Records from a data collection:
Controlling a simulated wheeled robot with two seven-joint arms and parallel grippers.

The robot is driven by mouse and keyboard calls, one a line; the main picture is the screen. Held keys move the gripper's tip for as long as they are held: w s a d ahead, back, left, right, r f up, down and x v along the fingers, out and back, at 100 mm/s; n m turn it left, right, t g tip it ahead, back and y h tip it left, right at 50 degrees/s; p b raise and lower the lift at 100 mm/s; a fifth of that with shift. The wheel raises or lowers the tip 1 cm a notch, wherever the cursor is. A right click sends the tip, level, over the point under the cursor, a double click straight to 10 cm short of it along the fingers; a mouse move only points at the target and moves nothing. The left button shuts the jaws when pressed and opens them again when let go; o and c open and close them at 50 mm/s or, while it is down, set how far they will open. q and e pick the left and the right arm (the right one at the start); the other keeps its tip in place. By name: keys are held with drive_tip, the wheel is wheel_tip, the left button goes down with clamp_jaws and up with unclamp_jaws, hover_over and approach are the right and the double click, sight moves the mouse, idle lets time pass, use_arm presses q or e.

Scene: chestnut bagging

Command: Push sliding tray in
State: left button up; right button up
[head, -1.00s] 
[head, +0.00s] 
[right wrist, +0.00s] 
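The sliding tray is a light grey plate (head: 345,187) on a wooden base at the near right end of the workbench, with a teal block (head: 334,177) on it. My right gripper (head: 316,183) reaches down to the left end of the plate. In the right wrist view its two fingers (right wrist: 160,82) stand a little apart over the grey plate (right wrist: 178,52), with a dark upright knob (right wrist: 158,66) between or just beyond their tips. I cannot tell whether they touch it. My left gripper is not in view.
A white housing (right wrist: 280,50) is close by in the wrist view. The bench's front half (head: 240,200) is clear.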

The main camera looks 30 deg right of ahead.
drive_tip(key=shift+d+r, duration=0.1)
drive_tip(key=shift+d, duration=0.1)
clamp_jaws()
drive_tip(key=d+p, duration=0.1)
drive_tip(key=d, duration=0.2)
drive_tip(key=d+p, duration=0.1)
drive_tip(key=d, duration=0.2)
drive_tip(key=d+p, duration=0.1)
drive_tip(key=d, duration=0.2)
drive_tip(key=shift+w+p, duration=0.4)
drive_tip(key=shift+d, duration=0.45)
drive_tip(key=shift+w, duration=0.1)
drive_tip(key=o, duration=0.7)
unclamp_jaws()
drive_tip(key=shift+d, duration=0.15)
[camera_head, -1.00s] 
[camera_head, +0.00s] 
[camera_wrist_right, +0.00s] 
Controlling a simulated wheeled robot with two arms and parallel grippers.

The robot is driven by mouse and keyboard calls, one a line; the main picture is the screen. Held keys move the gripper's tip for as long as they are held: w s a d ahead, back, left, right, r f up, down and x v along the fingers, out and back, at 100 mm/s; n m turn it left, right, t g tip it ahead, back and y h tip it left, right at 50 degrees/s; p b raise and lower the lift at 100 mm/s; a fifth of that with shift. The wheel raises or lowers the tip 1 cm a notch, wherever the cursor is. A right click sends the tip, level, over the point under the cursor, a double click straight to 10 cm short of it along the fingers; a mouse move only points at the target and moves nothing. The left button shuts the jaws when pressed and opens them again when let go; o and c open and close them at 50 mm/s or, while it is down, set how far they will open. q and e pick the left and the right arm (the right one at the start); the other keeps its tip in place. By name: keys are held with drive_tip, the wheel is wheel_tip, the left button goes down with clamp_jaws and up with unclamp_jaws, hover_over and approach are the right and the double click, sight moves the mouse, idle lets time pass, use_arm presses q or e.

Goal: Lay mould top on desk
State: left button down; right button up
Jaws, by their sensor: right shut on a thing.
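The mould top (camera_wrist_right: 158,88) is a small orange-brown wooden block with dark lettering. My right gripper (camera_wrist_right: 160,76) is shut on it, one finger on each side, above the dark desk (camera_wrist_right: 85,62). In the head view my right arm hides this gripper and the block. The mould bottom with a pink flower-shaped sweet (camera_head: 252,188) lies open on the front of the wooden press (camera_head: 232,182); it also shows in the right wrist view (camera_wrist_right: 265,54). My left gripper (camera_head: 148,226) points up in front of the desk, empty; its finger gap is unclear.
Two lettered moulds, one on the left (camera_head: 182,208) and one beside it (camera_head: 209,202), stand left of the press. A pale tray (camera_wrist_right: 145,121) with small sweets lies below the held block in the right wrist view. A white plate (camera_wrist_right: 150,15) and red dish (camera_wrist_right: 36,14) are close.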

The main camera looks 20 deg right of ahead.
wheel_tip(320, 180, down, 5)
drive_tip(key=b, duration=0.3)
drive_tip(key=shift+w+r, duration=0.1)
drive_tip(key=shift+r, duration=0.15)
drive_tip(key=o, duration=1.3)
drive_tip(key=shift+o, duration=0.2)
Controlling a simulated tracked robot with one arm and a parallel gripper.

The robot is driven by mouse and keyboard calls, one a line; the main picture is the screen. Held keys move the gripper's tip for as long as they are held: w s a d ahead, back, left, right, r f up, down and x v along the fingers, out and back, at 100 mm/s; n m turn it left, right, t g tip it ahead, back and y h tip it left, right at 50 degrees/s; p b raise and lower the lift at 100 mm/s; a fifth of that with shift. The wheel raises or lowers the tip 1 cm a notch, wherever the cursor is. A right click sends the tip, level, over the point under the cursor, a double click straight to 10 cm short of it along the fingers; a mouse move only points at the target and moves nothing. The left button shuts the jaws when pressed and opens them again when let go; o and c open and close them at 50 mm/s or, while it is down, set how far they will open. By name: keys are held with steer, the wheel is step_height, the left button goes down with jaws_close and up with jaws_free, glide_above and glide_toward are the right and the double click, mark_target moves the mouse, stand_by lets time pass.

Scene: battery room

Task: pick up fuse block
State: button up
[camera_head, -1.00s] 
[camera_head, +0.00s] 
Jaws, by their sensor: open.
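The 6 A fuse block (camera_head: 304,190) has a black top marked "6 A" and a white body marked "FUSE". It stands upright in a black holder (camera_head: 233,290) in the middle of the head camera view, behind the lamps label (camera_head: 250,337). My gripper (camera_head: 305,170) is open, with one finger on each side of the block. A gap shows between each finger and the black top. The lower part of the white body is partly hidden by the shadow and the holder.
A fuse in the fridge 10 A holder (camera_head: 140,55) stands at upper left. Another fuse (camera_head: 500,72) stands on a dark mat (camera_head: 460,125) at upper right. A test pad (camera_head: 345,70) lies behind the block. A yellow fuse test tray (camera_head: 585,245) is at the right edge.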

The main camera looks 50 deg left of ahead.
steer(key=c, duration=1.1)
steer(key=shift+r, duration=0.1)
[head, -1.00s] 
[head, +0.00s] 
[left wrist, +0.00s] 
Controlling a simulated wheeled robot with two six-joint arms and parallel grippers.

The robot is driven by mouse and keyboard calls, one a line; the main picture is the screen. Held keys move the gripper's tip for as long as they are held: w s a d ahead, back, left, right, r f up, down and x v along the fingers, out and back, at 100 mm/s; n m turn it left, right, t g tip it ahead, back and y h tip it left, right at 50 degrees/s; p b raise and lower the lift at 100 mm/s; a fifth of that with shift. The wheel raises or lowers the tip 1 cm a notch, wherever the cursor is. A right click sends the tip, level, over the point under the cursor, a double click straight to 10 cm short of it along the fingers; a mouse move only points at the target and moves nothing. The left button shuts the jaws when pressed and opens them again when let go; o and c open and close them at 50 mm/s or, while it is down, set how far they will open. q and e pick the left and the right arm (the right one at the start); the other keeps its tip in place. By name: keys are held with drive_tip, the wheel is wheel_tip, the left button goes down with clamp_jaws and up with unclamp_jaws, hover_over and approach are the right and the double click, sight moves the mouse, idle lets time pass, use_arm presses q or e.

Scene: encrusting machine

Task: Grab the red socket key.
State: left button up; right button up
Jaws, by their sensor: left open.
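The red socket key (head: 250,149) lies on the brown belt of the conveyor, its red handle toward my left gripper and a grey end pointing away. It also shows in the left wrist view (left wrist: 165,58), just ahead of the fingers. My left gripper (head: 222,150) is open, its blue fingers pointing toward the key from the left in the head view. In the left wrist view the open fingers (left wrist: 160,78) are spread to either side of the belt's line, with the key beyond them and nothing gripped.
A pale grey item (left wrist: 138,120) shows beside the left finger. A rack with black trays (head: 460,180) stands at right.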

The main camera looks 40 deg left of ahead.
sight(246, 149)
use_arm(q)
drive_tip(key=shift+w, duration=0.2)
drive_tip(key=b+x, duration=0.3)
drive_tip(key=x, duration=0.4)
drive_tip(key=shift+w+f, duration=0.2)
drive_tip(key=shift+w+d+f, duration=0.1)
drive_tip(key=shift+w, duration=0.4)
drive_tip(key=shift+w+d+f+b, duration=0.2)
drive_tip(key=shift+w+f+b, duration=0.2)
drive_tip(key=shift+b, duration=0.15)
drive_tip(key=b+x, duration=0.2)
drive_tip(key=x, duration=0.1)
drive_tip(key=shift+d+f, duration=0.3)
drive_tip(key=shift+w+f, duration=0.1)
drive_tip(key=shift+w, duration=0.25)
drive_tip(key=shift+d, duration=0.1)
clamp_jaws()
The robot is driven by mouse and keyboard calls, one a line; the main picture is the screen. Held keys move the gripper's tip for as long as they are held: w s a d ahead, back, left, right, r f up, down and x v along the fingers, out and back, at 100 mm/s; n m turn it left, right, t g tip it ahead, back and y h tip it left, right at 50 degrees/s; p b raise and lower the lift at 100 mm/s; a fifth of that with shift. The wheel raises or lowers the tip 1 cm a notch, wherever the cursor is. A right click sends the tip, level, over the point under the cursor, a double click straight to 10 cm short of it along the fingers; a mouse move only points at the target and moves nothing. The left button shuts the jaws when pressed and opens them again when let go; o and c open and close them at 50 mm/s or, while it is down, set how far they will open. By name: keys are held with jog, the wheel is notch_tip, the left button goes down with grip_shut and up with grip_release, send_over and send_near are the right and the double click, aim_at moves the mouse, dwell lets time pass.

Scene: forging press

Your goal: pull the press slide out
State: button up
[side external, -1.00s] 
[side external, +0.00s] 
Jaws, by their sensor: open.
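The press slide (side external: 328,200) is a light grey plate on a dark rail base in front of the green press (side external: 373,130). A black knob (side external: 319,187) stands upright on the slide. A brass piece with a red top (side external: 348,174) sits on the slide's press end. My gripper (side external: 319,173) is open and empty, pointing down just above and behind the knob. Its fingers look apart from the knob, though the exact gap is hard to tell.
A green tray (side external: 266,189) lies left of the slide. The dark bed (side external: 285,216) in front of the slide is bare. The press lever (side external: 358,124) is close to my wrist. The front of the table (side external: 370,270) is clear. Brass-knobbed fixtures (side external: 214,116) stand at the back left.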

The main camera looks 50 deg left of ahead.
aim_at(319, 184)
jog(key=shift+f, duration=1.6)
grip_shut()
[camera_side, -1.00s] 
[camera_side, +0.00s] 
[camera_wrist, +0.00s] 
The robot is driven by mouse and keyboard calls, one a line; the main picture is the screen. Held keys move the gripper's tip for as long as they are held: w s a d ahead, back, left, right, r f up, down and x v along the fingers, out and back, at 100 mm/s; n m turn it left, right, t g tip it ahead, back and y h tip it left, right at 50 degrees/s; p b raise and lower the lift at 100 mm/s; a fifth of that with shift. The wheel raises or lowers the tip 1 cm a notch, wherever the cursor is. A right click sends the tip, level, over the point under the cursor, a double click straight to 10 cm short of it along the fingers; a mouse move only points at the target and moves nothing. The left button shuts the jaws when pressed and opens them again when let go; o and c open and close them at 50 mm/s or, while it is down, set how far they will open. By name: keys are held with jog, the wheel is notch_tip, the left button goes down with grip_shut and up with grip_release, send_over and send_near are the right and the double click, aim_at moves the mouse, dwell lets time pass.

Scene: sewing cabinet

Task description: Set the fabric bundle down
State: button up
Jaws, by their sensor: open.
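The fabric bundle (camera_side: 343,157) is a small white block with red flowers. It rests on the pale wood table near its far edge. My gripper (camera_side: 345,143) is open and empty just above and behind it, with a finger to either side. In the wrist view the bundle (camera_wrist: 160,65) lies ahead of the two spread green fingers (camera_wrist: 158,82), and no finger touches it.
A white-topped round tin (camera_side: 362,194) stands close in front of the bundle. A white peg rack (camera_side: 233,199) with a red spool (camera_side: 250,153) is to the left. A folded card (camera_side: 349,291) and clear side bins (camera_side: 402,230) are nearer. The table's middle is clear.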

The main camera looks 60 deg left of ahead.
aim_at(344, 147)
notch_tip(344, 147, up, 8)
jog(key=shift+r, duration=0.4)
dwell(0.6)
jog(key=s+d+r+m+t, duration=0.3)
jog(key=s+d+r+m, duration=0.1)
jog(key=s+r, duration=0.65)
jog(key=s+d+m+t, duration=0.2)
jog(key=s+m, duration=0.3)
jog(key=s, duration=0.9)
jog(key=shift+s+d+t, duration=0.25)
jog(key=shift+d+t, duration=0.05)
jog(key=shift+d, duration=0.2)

AIM –
Transcribe nothing but the lines from the line with "Jaws, by their sensor: right shut on a thing." through the line with "Controlling a simulated tracked", reproducing each exactly.

RESPONSE TO THE TASK –
Jaws, by their sensor: right shut on a thing.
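The mould top (camera_wrist_right: 158,88) is a small orange-brown wooden block with dark lettering. My right gripper (camera_wrist_right: 160,76) is shut on it, one finger on each side, above the dark desk (camera_wrist_right: 85,62). In the head view my right arm hides this gripper and the block. The mould bottom with a pink flower-shaped sweet (camera_head: 252,188) lies open on the front of the wooden press (camera_head: 232,182); it also shows in the right wrist view (camera_wrist_right: 265,54). My left gripper (camera_head: 148,226) points up in front of the desk, empty; its finger gap is unclear.
Two lettered moulds, one on the left (camera_head: 182,208) and one beside it (camera_head: 209,202), stand left of the press. A pale tray (camera_wrist_right: 145,121) with small sweets lies below the held block in the right wrist view. A white plate (camera_wrist_right: 150,15) and red dish (camera_wrist_right: 36,14) are close.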

The main camera looks 20 deg right of ahead.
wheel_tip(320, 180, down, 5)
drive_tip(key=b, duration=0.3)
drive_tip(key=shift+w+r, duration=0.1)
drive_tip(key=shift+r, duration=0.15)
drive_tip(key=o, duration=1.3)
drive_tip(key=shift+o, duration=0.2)
Controlling a simulated tracked robot with one arm and a parallel gripper.

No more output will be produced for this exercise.